Social institutions – social business in culture, heritage and the arts – are the talk of town. A social institution is an organisation that has put in place all the strategies, processes and technologies to systematically engage employees, audience and other stakeholders to maximise their co-created value. A nice definition (although you probably have to read it twice) and as such virtually unusable in your day-to-day.
While working with organisations to make them more social, I’ve discovered the definition can be summarised in a simple equation, one that should be solved before you do anything in order to become a more social institution:
What you – the institution – are really good at
What others can contribute to this
Something that has added value to the both of you
It’s a simple equation, one we often solve intuitively in our work. You + They = Value. Here’s how it works for one of my favourite institutions in the world at the moment:
Providing a tech platform & innovation in online education
World class courses (from teachers) & knowledge, energy and expertise (of students)
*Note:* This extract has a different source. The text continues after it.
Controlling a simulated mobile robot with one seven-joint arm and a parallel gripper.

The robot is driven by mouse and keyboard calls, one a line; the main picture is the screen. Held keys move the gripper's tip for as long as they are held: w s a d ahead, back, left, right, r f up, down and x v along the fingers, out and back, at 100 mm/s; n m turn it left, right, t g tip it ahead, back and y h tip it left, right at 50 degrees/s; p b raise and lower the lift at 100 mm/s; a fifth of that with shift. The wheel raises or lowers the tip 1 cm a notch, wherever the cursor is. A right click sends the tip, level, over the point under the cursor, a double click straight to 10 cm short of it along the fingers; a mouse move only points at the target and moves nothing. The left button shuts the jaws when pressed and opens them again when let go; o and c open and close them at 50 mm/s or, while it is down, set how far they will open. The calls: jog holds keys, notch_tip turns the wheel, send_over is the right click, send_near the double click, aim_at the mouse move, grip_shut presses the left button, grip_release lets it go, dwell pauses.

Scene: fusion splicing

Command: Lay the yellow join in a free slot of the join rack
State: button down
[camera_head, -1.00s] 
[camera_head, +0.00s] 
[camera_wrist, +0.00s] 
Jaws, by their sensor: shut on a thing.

Access to world-class education for everyone (Coursera)
As with any equation, it is the order in which you address the unknowns that determines the validity of the solution.
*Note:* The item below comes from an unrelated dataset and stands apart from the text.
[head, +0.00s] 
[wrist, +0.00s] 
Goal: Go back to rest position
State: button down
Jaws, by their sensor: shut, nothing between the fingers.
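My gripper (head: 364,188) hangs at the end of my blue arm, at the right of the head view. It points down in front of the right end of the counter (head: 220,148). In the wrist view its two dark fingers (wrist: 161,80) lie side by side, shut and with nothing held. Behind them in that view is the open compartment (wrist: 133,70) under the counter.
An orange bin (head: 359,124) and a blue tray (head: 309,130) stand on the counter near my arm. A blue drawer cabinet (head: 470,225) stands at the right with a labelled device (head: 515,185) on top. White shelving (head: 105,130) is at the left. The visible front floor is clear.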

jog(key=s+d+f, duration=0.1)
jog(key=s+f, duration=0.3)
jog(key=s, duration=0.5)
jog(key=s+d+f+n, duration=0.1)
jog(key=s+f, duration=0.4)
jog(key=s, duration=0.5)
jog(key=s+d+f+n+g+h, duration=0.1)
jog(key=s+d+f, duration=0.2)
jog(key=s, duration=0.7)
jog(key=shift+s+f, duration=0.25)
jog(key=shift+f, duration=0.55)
The traditional approach is to start with what you’re good at or happen to be doing for a long time. Exhibitions, educational programmes, research… Then we assume this has an inherit value for others, a value we need to continue our work: money, time or eyeballs, which becomes what the others are asked to contribute. Pay admission to see our stuff. Click a link to enjoy our website. Equation solved.
A social institutions approaches the equation from the other end: what has value to the both of us? Creative freedom, intercultural understanding, historical awareness, a cleaner environment. Then both of the unknowns on the other side of the equals sign are addressed. How can we work together with others to achieve this, what role do we play and what can others contribute?
It’s a tougher puzzle, but the good thing is we often know already what the value is we’re after. It’s our mission or vision statement. It’s why we exist in the first place. Another example? Here’s what the equation may look like for one of my favourite museums:
A safe space for memories & warm and friendly staff & travelling exhibitions
Personal stories about relationships gone sour
Comfort and the opportunity to overcome an emotional collapse through creation
The solution to the equation forms the basis for projects, processes and – maybe – even your strategy. The equation also works for individual projects, even for individual channels such as Twitter (what value does it create, what do you do, what will your followers contribute?). It’s a fun exercise to play with your team and I find it gives fresh insights. In short: try it!
How does the equation work out for your institution? Or how could it work out?